The documentary moves back and forth between the Ibaragi Prefectural Qualifying Tournament, in which Mito Commercial has made it to the finals, and the preparations before.  Most high schools do not have extensive league competition; rather, their games are primarily in the form of knock-out tournaments (one reason why many schools adopt a “play-not-to-lose” strategy).  Qualifying for the Kôshien summer tournament requires winning one’s local and then prefectural tournament (which are called “regional tournaments,” chihô taikai, because several prefectures have so many schools that they send two representatives).  In Mito’s case, it competes with about 100 other high schools in Ibaragi Prefecture.

Like most schools, the baseball club is large—probably having sixty-to-eighty members.  As you see, the tenth-graders (first year high school students) do not have a chance to play—or even practice (except for an occasional standout).  They sweep the field, stack the equipment, chase the foul balls, and shout encouragement during practices and games—awaiting their chance as juniors.  It is one way that the manager (who is often the only adult coach/supervisor) can weed out the large number of aspirants and get done the work of running practices.

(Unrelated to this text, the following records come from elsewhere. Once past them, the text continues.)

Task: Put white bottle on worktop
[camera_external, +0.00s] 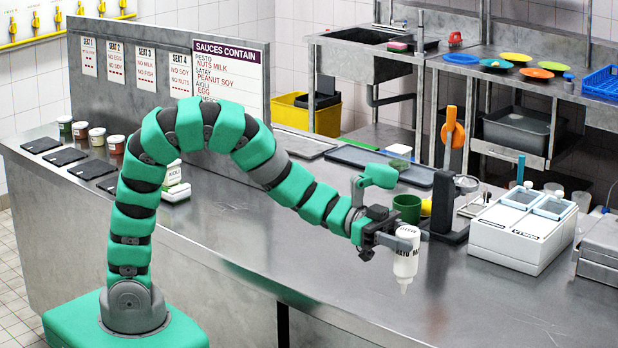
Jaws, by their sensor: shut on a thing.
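The white bottle (406,258) has dark lettering that partly reads "MAYO". It hangs upside down, with its nozzle pointing down. My gripper (400,240) is shut on the bottle near its upper end. The bottle is seen against the steel worktop (330,262), right of the middle of the picture. Its nozzle appears to be above the surface, but I cannot tell the exact gap. The gripper's jaws hide part of the bottle's side.
A green mug (406,208) and a dark stand with an orange part (453,165) are behind the bottle. A white twin-lid box (520,232) stands to the right. A menu panel (228,75) rises at the back left. The front right worktop is clear.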

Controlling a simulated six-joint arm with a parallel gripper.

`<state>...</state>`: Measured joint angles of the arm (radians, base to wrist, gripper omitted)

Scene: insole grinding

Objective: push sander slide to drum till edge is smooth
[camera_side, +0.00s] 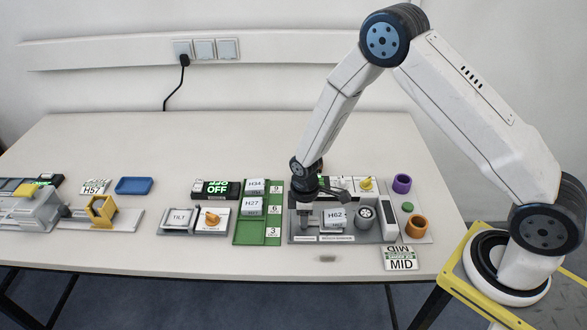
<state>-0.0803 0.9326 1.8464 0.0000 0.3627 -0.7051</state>
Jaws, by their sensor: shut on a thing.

The narrator announces early on that the secret of team success is “constant practice, rigid discipline, and obedience to a system of rank, hierarchy, and authority,” much of which is enforced among the players themselves.  The longtime team manager, Mr. Koga, is also a math teacher at the school and seems to be a gruff but lovable type that some of you may yourselves have encountered in your athletic experiences.

There are also scenes of the (male) cheerleaders (boys who take advantage of their roles to bend the regulation school uniforms towards extra-wide trousers and pompadour hair cuts) and the “cheer girls,” a more recent innovation that copies U.S. styles.

The only player we meet is the senior captain and third-baseman, Tsuchiya.  It is interesting that his mother is a single parent running a local bar, quite proud of her son.  His conference with his guidance counselor is revealing, too, for the latter’s offer to talk to the president of a local bank about a job after graduation because he is a Mito Commercial graduate.  Sports team membership counts.

Mito advances to the prefectural tournament and wins its first four games to reach the finals, against a frequent rival, Toride Second High School.  The team prepares itself by going to a local Shintô shrine for a ceremony of prayer, offerings, purification, and receiving good luck charms (one suspects the videographers find this quaintly Oriental, but athletes among you may not be surprised by the general sentiment).  The game goes deep into extra innings before Mito collapses and loses by two runs as its best pinch hitter pops up to end the twelfth inning.  “The dream is over,” and we see and feel how crushing is the defeat to the losers.  They are good sports (giving their huge good-luck crane chains to their opposite number on the winning team), and return to school for a sad ceremony.  The seniors slowly clean out their lockers; as a commercial high school few will go to college, and I suspect that this is the end of their athletic careers.  They must now turn their attention to finding adult jobs.  Tenth-grade team members, however, who have been doing the grunt work since school started in April, are probably only too happy to move up a rank and get a chance to play for their own dream of getting to Kôshien.